Ma queste lotte, col senno di poi, minavano le basi stesse del mercato, un popolo con questi idoli che non è obbediente al mercato è incontrollabile dal sistema. Per questo, con il nuovo millennio, il mercato ha deciso di non investire più su artisti militanti. Ha pensato che fare soldi con artisti che parlassero di droga, violenza, misoginia fosse più sicuro e che propendere verso l'autodistruzione dei giovani, delle donne e delle minoranze fosse in linea con le idee di controllo sociale proposte dal capitalismo, il quale premia tutti con le sue belle macchine, le marche di vestiti alla moda ed il successo facile. Non è stato quindi più prerogativa dell'hip hop di occuparsi di problemi politici e sociali. Ma non perché gli artisti abbiano smesso di parlarne, semplicemente perché questo tipo di canzoni non sono più considerate rilevanti né degne di attenzione da parte del mercato.

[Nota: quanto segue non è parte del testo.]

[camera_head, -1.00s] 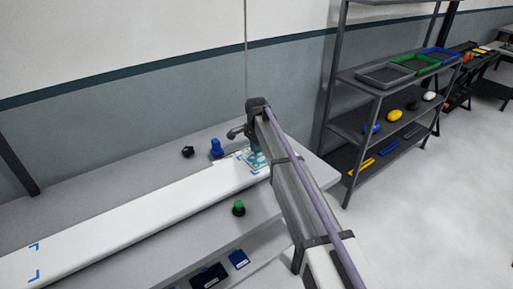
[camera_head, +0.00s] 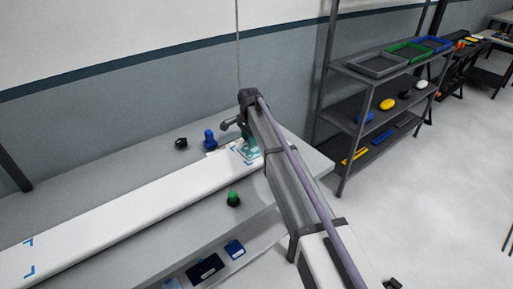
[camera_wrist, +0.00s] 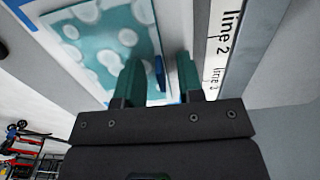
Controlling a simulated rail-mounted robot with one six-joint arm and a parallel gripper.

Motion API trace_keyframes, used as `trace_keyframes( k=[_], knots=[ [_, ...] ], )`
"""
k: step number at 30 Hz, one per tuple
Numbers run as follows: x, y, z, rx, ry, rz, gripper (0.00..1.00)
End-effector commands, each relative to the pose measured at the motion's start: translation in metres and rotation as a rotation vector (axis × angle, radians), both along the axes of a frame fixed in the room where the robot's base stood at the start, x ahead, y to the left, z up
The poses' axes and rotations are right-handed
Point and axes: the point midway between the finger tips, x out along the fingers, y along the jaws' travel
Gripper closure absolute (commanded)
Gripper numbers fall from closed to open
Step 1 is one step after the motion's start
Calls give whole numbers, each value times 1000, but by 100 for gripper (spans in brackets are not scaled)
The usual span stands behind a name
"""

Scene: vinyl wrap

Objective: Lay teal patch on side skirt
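The teal patch (camera_head: 248,151), with pale blotches, lies flat at the far right end of the long white side skirt (camera_head: 120,215). It fills the upper left of the wrist view (camera_wrist: 95,42), and a small blue tab (camera_wrist: 159,73) stands at its edge. My gripper (camera_wrist: 158,75) is over that edge, its two teal fingers apart with the tab between them. In the head view my arm hides part of the gripper and of the skirt's end.
Blue corner marks (camera_head: 28,242) show on the skirt. A black knob (camera_head: 181,143), a blue knob (camera_head: 209,138) and a green-topped knob (camera_head: 233,198) stand on the bench around it. A strip printed "line 2" (camera_wrist: 225,30) runs beside the patch. A shelf rack (camera_head: 375,120) stands at right.

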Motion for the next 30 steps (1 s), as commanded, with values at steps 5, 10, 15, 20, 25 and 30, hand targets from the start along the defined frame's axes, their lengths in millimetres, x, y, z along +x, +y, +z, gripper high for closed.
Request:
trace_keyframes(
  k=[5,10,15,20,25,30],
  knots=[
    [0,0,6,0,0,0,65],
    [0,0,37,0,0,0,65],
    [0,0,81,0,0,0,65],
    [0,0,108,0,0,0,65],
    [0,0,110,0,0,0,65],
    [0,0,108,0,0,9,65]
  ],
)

Rispondendo alla domanda, nel 2020 è il mercato a stabilire le nuove mode e le culture giovanili. L'hip hop è morto, per parafrasare Nas, quando ha accettato di svuotarsi delle sue militanze per propagare messaggi edonistici e autodistruttivi per la sua comunità di riferimento. L'hip hop di oggi è uguale a quello di ieri, ma è underground e non può uscire da questa condizione per tornare a essere rilevante. Non può uscire perché non ha più accesso al mercato. Un ragazzo che si avvicina oggi all'hip hop ne ha quindi una visone distorta dal mercato stesso. È considerato un idolo giovanile solo uno che ha successo, è valido solo chi fa i numeri. E chi fa i numeri, per definizione del mercato, non può che essere un artista con messaggi edonistici e autodistruttivi, perché è questo che il sistema capitalistico e le nostre società occidentali hanno imposto al mercato.

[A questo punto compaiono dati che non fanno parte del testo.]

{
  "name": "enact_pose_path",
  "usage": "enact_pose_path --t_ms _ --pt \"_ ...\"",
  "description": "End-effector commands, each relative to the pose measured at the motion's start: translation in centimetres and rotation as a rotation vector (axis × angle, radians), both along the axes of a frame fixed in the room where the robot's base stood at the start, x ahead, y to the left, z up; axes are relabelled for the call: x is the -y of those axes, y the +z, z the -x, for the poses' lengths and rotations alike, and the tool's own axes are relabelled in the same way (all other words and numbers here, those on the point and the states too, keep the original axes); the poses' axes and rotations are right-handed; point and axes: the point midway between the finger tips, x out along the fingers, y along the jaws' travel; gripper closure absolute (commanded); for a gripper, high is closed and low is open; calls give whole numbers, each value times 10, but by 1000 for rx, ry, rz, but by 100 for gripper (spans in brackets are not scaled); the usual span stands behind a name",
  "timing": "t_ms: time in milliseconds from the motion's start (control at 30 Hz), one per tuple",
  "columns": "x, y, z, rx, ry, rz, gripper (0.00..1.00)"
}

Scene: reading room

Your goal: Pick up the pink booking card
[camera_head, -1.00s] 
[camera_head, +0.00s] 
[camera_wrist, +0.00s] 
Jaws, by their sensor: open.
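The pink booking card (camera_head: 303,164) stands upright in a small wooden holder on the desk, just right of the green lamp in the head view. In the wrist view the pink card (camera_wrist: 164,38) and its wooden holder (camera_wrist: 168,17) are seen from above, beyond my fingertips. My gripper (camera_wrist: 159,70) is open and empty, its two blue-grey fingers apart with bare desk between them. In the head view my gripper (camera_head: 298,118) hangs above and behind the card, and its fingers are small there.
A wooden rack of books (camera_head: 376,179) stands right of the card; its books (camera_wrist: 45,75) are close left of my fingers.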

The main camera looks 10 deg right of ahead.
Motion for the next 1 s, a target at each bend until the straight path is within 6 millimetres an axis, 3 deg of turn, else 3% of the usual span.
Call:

Artisti obbedienti abbagliati dalla luce dei gioielli. Ragazzi che li idolatrano e vogliono esser come i loro idoli. Se invece decidi di essere underground senza compromessi sei un looser; se pensi con la tua testa non sarai mai famoso e non sarai mai rilevante. Così, per spirito di emulazione, i ragazzi vorranno essere come quegli ignoranti, fattoni con addosso le marche di alta moda, che saranno pure ricchi e famosi ma sono schiavi del sistema. Sognano di essere come loro, piuttosto che come degli sfigati rivoluzionari che nessuno si fila, semplicemente perché il sistema non glielo permette. A quel punto non serve neppure più il talento, serve che come artista reciti una parte. E questo spiega perché il trash impera, perché gli artisti si assomigliano tutti. Non conta più l'originalità o l'arte, conta che ti attieni al protocollo e che faccia successo. E per fare successo non serve studiare, distinguersi, fai prima a copiare papale papale chi ha avuto successo prima di te. Ricapitolando, quello che i media ci propongono ogni giorno non è hip hop, è un surrogato svuotato del suo contenuto per effettuare un controllo sociale. L'hip hop vero è vivo e vegeto in ogni angolo del mondo, lo fanno in tutte le lingue e in tutti i paesi. È anche una comunità creativa bella grande, che condivide gli stessi valori, che riconosce la stessa storia, condivide i principi e li difende con fierezza. Ma tocca cercarlo nell'underground. Libri, pubblicazioni, fumetti, blog, programmi, canali YouTube, eventi e situazioni curate da militanti di questa cultura. Grazie a Internet oggi è molto più facile avervi accesso, se solo si ha voglia di cercare.